In your capacity as President, you will be responsible for the overall operational success of the Company on a world wide basis. As President, you will report to the Chief Executive Officer (“CEO”). In this position, your place of employment will be the Philadelphia area during your tenure with the Company.

The base salary for your position is $12,500 payable every two weeks, and you will be eligible for 28 days of PTO annually, as described in the Neoware employee manual.

In addition to your base salary, you will be eligible for an executive bonus of up to 50% of your annual base salary based upon the Company meeting its quarterly and annual revenue and profitability goals, as well as your individual performance, as determined by the Company’s Compensation and Stock Option Committee (the “Committee”) upon the recommendation of the CEO. The annual executive bonus percentage can be increased or decreased at the option of the Committee should you or the Company significantly exceed or fail to achieve these goals. Goals will include the delivery of a minimum percentageof pro-forma operating income calculated as a percentage of revenues (GAAP operating income plus stock option expense and plus amortization of acquisition-related intangibles) each quarter, including the effect of bonus accruals included in operating expenses. Other goals will be added and these goals may be adjusted from time to time at the discretion of the Committee upon the recommendation of the CEO.To be eligible for this bonus you must be employed by the Company on the date the bonus is paid. The description of the terms of your bonus is subject to the terms of the Company’s Senior Officer Bonus Plan, a copy of which is attached hereto.

In connection with your employment, the Company intends to grant to you options to purchase 250,000 shares of common stock of the Company as detailed in your Award Agreement. These ten-year options will consist of a combination of ISO and non-qualified options vesting over four years, with twenty-five percent of the options vesting on each of the first four anniversaries subsequent to your start date.

You understand that this letter is not an employment agreement, and that you are an employee at will.
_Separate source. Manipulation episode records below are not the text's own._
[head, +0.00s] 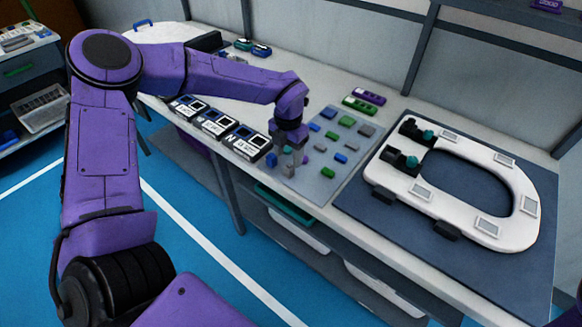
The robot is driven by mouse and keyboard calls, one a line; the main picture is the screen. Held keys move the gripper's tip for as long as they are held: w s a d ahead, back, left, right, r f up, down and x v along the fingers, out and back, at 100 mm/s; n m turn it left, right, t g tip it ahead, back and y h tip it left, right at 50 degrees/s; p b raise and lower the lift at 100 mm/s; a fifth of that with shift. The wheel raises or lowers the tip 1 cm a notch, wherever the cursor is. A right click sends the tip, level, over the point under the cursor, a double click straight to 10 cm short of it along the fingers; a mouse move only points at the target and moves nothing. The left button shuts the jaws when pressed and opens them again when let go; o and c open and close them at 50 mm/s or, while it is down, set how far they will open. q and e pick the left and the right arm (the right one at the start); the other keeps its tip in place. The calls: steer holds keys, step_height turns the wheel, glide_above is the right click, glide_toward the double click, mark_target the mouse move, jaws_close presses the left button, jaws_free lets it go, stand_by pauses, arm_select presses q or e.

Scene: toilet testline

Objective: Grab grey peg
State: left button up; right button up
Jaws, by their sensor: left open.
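My left gripper (291,165) points down over the left end of a light grey mat (306,180), with its fingers open. Several small pegs in blue, green, grey and purple lie on this mat. One grey peg (366,130) lies near the mat's back right, apart from the gripper. Another greyish peg (320,147) lies just right of the gripper. A blue peg (341,158) and a green peg (327,172) lie further right. Whether a peg sits between the fingers is too small to tell. My right gripper is out of view.
A white toilet seat (525,232) lies on a dark mat (380,226) at the right. Several black-and-white boxes (215,123) line the bench's front edge left of the gripper. Green and purple blocks (360,105) lie behind the peg mat.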

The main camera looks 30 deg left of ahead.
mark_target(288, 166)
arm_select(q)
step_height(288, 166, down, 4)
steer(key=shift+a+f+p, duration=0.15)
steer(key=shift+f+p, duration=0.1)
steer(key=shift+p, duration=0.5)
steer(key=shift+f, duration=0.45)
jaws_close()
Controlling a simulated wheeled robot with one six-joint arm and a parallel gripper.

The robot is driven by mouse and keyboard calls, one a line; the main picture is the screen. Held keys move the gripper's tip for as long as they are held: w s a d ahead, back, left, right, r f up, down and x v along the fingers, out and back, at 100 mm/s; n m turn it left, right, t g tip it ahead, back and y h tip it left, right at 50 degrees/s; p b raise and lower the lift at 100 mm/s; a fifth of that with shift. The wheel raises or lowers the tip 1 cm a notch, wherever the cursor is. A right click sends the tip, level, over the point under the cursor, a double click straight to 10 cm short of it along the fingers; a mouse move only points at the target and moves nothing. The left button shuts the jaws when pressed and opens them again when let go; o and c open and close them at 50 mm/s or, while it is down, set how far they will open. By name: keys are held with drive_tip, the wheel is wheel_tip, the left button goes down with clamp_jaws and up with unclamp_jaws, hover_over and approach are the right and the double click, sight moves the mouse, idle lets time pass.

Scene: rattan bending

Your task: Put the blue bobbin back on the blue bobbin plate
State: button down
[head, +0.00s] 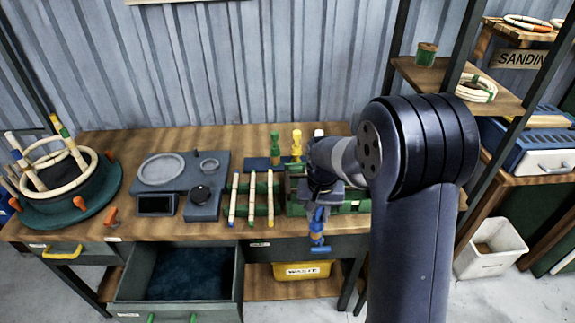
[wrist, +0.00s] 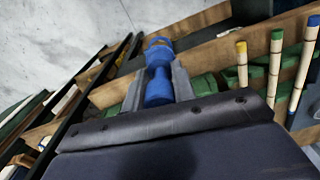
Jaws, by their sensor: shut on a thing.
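The blue bobbin (head: 318,226) is in my gripper (head: 321,205), hanging just in front of the workbench's front edge in the head view. In the wrist view my gripper (wrist: 158,92) has its two fingers on either side of the bobbin (wrist: 158,70), which has an orange-brown spot at its far end. A dark blue flat piece (head: 256,163) lies at the back of the bench by the green and yellow bobbins. I cannot tell whether it is the blue bobbin plate. My arm hides part of the bench there.
A green bobbin (head: 275,147), a yellow bobbin (head: 296,147) and a partly hidden white-topped one stand at the back. Several rods lie on a green rack (head: 262,210) to the left.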

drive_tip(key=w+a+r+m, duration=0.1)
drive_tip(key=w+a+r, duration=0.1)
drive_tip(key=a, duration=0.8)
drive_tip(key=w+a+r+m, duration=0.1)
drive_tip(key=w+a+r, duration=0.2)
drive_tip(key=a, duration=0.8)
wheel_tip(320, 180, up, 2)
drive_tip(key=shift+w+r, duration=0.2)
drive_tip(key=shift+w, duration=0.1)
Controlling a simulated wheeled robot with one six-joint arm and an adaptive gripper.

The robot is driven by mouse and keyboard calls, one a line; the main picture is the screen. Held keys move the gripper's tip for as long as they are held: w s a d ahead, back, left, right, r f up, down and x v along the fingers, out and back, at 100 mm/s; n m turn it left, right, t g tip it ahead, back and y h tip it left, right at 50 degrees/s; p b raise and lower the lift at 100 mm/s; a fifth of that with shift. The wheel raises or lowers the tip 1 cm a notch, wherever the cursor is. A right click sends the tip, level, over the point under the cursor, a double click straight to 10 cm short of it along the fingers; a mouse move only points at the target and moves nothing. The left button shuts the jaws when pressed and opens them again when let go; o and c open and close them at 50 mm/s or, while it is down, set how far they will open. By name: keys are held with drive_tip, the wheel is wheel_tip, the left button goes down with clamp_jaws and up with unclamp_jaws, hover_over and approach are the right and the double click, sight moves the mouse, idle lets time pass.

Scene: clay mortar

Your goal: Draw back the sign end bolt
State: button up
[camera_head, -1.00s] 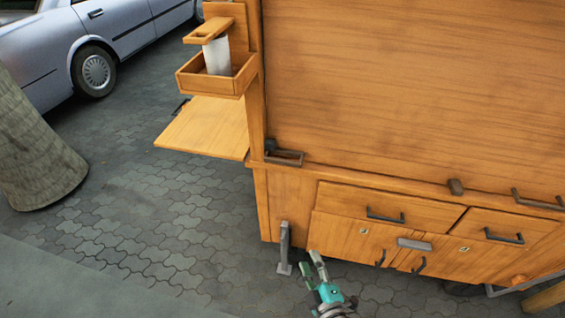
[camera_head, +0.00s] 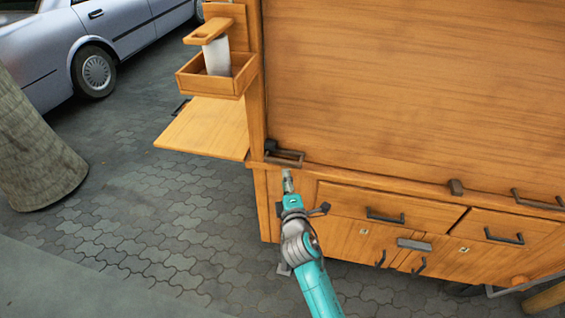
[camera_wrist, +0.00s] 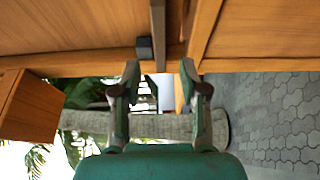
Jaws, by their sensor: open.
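The sign end bolt appears to be the dark metal bolt (camera_head: 287,161) with a looped handle, at the lower left corner of the cart's large wooden panel (camera_head: 400,90). In the wrist view a dark bar (camera_wrist: 158,30) with a dark block (camera_wrist: 144,48) beside it lies ahead of the fingertips, apparently the same bolt. My gripper (camera_head: 288,178) is just below the bolt in the head view. In the wrist view my gripper (camera_wrist: 160,80) is open, with its two fingers on either side of the bar's line. I cannot tell whether it touches the bolt.
A small wooden caddy (camera_head: 213,82) holding a white cylinder and a side shelf (camera_head: 207,126) stick out left of the bolt. Drawers with dark handles (camera_head: 385,214) lie below right. A dark block (camera_head: 455,187) sits on the ledge.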

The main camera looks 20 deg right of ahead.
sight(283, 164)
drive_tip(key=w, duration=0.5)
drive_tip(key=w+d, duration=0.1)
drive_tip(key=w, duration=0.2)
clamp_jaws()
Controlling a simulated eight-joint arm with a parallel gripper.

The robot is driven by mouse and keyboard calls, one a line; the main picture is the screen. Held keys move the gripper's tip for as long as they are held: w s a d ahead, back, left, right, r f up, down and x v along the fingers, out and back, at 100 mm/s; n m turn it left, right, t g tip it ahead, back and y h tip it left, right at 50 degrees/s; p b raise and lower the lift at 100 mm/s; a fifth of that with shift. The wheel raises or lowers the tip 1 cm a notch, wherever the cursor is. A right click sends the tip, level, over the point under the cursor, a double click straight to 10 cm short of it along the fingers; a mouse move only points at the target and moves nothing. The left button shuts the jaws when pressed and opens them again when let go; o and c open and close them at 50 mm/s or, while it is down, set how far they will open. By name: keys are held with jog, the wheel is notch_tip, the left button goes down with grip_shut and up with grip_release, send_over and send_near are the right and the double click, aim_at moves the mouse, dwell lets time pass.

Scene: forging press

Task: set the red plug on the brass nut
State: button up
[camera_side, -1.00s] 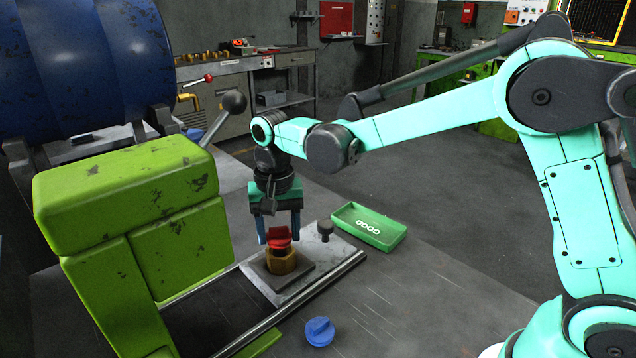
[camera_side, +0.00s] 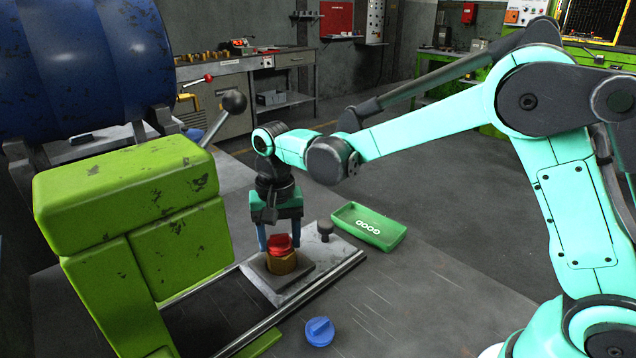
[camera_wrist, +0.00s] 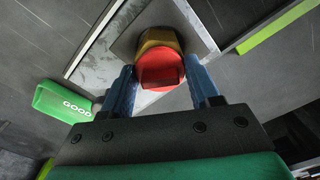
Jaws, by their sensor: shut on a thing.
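The red plug (camera_side: 281,242) is between the blue fingers of my gripper (camera_side: 280,246), directly over the brass nut (camera_side: 281,263). In the side view the plug appears to touch the top of the nut. The nut sits on a dark square block on the grey plate. In the wrist view the red plug (camera_wrist: 160,70) covers much of the brass nut (camera_wrist: 157,37), whose far edge shows behind it. My gripper (camera_wrist: 162,85) is shut on the plug, with a finger on each side. The exact contact between plug and nut is hidden.
A green tray marked GOOD (camera_side: 368,226) lies right of the plate (camera_side: 312,254). A dark knob (camera_side: 325,230) stands on the plate. A blue plug (camera_side: 319,331) lies on the table in front. The green press (camera_side: 130,235) stands close on the left, with a lever above.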

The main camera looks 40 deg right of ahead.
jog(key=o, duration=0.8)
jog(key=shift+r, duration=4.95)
This means that your employment can be terminated with or without cause, and with or without notice, at any time, at the option of either the Company or you, except as otherwise provided by law.


In the event of a “Change in Control,” should you not be offered a comparable position by the Company or the acquirer, or if you do not accept, in your sole discretion, employment in any other capacity offered by the acquirer, or the Company, the Company will agree to: 1) continue to pay your base salary for a period of one yearfrom the date of termination; 2) pay you an amount equal to the average of the annual bonus that you earned over the prior three years; 3) pay for the Company’s portion of your health care costs under COBRA for one year; and 4) vest and accelerate exercisability of any outstanding stock options granted to you. In the event that you are offered a comparable position following a Change in Control, or you accept, in your sole discretion, employment in any other capacity offered by the acquirer of the Company, the Company will vest and accelerate exercisability of your outstanding stock options one (1) year after the Change in Control, provided you are still working for the Company or the acquirer at that time. The mechanics of such vesting will be determined based on the structure of the Change in Control transaction. For the purposes of this offer letter, “Change in Control” shall have the meaning set forth in Section 2.4 of the Company's 2004 Equity Incentive Plan.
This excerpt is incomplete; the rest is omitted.